A concepção e a prática da educação que vimos criticando se instauram como eficientes instrumentos para esse fim. Dai que um dos seus objetivos fundamentais, mesmo que dele não estejam advertidos muitos do que as realizam, seja dificultar, em tudo, o pensar autêntico. Nas aulas verbalistas, nos métodos de avaliação dos “conhecimentos”, no chamado “controle de leitura”, na distância entre o educador e os educandos, nos critérios de promoção, na indicação bibliográfica, em tudo há, sempre a conotação “digestiva” e a proibição ao pensar verdadeiro (Freire, 1957, p. 41).

É por demais provocador elencar os desafios que se apontam na esfera da Educação porque nos compromete a posturas novas diante do nosso ser no mundo. No entanto, à vista apresentam-se novas perspectivas que se estabelecem como imperativas na construção de um novo mapa educacional:

A educação autêntica, repitamos, não se faz de “A” para “B” ou de “A” sobre “B”, mas de “A” com “B”, mediatizados pelo mundo. Mundo que impressiona e desafia a uns e a outros, originando visões ou pontos de vista sobre ele. visões impregnadas de anseios, de dúvidas, de esperanças ou desesperanças que implicitam temas significativos, à base dos quais se constituirá o conteúdo programático da educação (Freire, 1957, p. 54).

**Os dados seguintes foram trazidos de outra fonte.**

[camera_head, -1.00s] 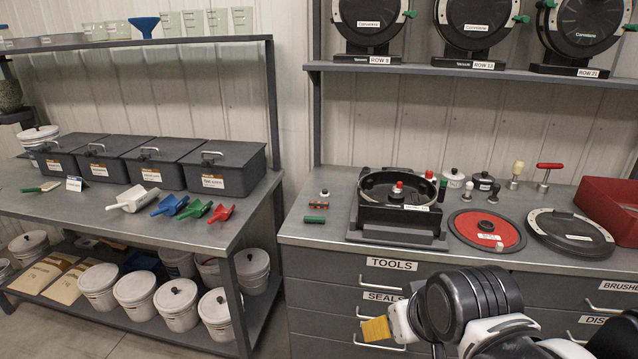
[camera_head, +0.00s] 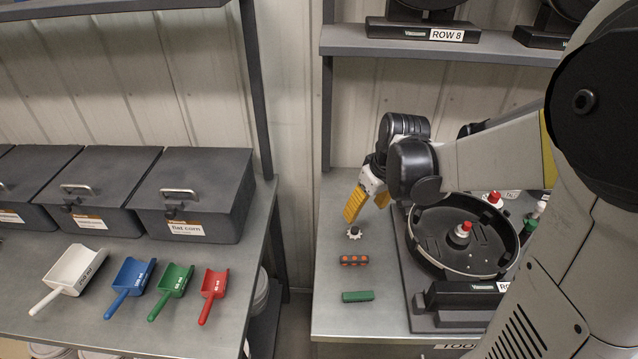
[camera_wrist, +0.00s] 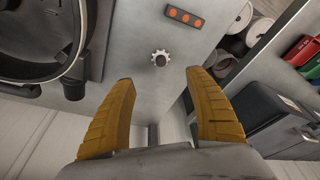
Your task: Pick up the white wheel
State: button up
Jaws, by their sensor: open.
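The white wheel (camera_head: 354,233) is small and toothed with a dark centre. It lies on the grey bench top, left of the round black meter housing (camera_head: 462,262). In the wrist view the wheel (camera_wrist: 160,58) lies on the bench beyond my fingertips, near the middle between them. My gripper (camera_wrist: 163,86) has yellow ribbed fingers, wide apart and empty. In the head view my gripper (camera_head: 368,203) hangs just above and behind the wheel, apart from it as far as I can tell.
An orange-dotted dark bar (camera_head: 354,260) and a green bar (camera_head: 358,296) lie in front of the wheel. Scoops (camera_head: 213,284) and lidded bins (camera_head: 191,196) stand on the left bench across a gap. The back wall is close behind.

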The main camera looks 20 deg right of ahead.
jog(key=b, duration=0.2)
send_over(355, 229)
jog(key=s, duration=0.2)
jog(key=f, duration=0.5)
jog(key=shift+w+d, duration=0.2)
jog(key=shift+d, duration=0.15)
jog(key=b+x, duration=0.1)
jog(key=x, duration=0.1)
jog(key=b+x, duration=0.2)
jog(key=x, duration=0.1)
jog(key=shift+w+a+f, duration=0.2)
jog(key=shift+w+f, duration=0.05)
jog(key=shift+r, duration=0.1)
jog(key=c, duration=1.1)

O diálogo é a base para a transformação da educação, das pessoas e da sociedade. Conclui Freire: “Só, na verdade, quem pensa certo, mesmo que, às vezes, pense errado, é quem pode ensinar a pensar certo. E uma das condições necessárias a pensar certo é não estarmos demasiado certos de nossas certezas” (Freire, 1996, p. 15).

Conclusão

A conscientização de que precisamos dar significado ao que até então se encontra às margens de nossa existência é algo que se dará paulatinamente. Mas esse processo de ressignificação do indivíduo e da sociedade só é possível quando os indivíduos deixarem “suas verdades” e abrirem-se para uma nova dinâmica: a abertura para o conhecimento construído solidariamente. O processo de ensino-aprendizagem será autêntico quando a sua meta for a emancipação do homem e desinstalar-se dos métodos que o subordinam às estruturas reprodutoras de um conhecimento ultrapassado e sem vida.

Referências

BOBBIO, Norberto. Teoria geral da política. Rio de Janeiro: Campus, 2002.

FREIRE, Paulo. Pedagogia do Oprimido. 17ª ed. Rio de Janeiro: Paz e Terra, 1987.

______. Pedagogia da Autonomia: saberes necessários à prática educativa. 25ª ed. São Paulo: Paz e Terra, 1996.

LAKATOS, Eva Maria. Sociologia geral. 7ª ed. São Paulo: Atlas, 1999.

PERUZZO, Cecília M. K. Comunicação nos movimentos populares: a participação na construção da cidadania. Petrópolis: Vozes, 1998.